----- EXTRACTED DATA -----
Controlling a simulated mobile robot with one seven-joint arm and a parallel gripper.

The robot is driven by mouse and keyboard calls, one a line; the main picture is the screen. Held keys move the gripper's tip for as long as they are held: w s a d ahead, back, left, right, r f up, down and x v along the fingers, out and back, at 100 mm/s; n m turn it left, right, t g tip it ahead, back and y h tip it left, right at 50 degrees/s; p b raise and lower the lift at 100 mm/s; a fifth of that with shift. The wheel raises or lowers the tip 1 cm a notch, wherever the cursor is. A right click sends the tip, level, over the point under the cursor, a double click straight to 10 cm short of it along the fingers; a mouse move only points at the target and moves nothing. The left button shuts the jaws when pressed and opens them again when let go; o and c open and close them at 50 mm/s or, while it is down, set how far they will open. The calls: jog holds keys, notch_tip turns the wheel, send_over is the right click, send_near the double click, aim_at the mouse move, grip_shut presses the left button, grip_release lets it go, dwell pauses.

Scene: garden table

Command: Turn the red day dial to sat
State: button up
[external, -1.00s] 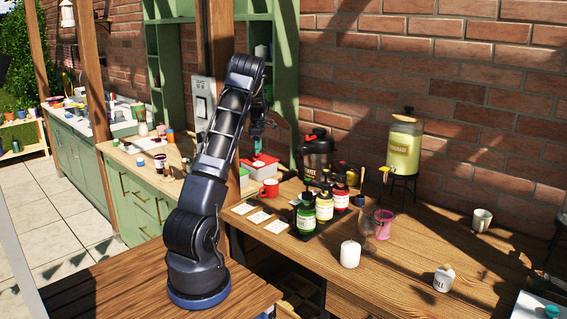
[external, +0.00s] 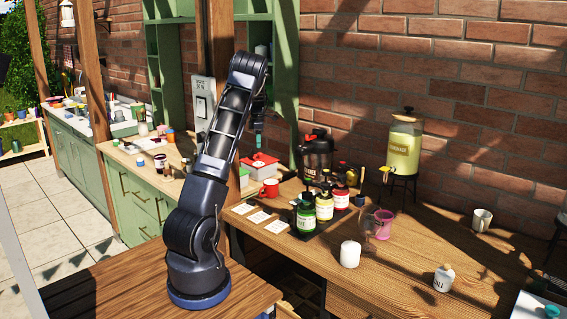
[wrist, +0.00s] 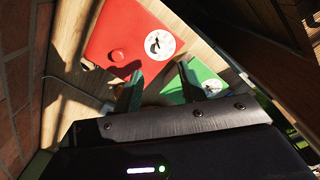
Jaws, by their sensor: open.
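In the wrist view, a red box (wrist: 118,28) carries a round white dial (wrist: 159,44) with a dark pointer; its lettering is too small to read. A red knob (wrist: 118,56) sits on the same face. The red box also shows in the external view (external: 262,158), beside the wooden post. My gripper (wrist: 158,80) is open and empty, its two green fingers pointing toward the red box, with the dial just past the fingertips. In the external view my gripper (external: 259,141) hangs above the red box. Whether a finger touches it I cannot tell.
A green box (wrist: 200,78) with its own white dial (wrist: 212,86) lies beside the red one, close to the right finger. A red mug (external: 269,188), a dark pot (external: 314,152) and several bottles stand near. The brick wall (wrist: 18,95) is close on the left.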

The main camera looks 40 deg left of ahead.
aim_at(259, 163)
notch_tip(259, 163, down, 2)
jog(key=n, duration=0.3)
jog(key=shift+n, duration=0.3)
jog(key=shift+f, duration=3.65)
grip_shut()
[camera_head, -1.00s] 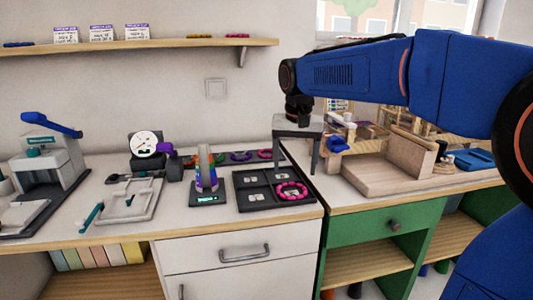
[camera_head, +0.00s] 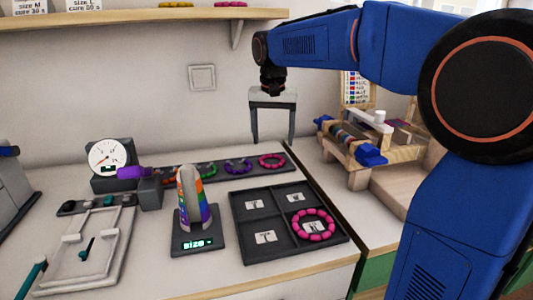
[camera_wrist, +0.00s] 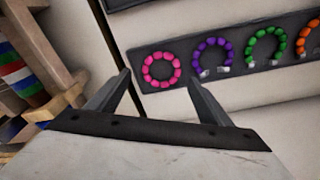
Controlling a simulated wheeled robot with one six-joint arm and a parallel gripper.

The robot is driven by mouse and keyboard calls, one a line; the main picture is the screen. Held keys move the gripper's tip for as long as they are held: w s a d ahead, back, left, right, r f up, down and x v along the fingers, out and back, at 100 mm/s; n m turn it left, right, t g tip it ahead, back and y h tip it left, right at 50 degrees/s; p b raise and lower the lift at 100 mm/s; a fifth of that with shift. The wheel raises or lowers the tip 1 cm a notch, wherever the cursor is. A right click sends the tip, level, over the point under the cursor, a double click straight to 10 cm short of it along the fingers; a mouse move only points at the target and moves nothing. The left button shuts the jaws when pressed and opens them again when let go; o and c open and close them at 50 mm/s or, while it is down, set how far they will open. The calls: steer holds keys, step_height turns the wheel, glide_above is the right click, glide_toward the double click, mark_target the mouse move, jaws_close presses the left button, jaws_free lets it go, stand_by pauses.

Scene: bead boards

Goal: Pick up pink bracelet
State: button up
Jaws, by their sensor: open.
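One pink bracelet (camera_head: 272,167), a closed beaded ring, lies at the right end of a dark board (camera_head: 207,181) by the wall. It also shows in the wrist view (camera_wrist: 147,70), between and beyond my fingertips. A second pink bracelet (camera_head: 296,222) lies in the front right compartment of a dark four-part tray (camera_head: 238,208). My gripper (camera_head: 273,141) points down, open and empty, above and apart from the bracelet on the board. Its two fingers also show in the wrist view (camera_wrist: 157,76).
On the board are a purple bracelet (camera_head: 238,161) and a green one (camera_head: 207,164), both open-ended in the wrist view. A rainbow cone stand (camera_head: 205,204) is left of the tray. A wooden loom (camera_head: 368,140) stands right of the gripper. A shelf (camera_head: 130,20) hangs above.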

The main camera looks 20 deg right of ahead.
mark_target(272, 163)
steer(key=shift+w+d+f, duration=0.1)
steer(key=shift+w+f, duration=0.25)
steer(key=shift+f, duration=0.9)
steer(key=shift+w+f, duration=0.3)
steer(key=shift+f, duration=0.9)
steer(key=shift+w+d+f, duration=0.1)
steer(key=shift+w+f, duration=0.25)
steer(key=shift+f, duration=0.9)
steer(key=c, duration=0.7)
-----
EXERCISE
Where a line in the entries holds "Controlling", copy that line.

SOLUTION FOR THIS PROBLEM
Controlling a simulated mobile robot with one seven-joint arm and a parallel gripper.
Controlling a simulated wheeled robot with one six-joint arm and a parallel gripper.

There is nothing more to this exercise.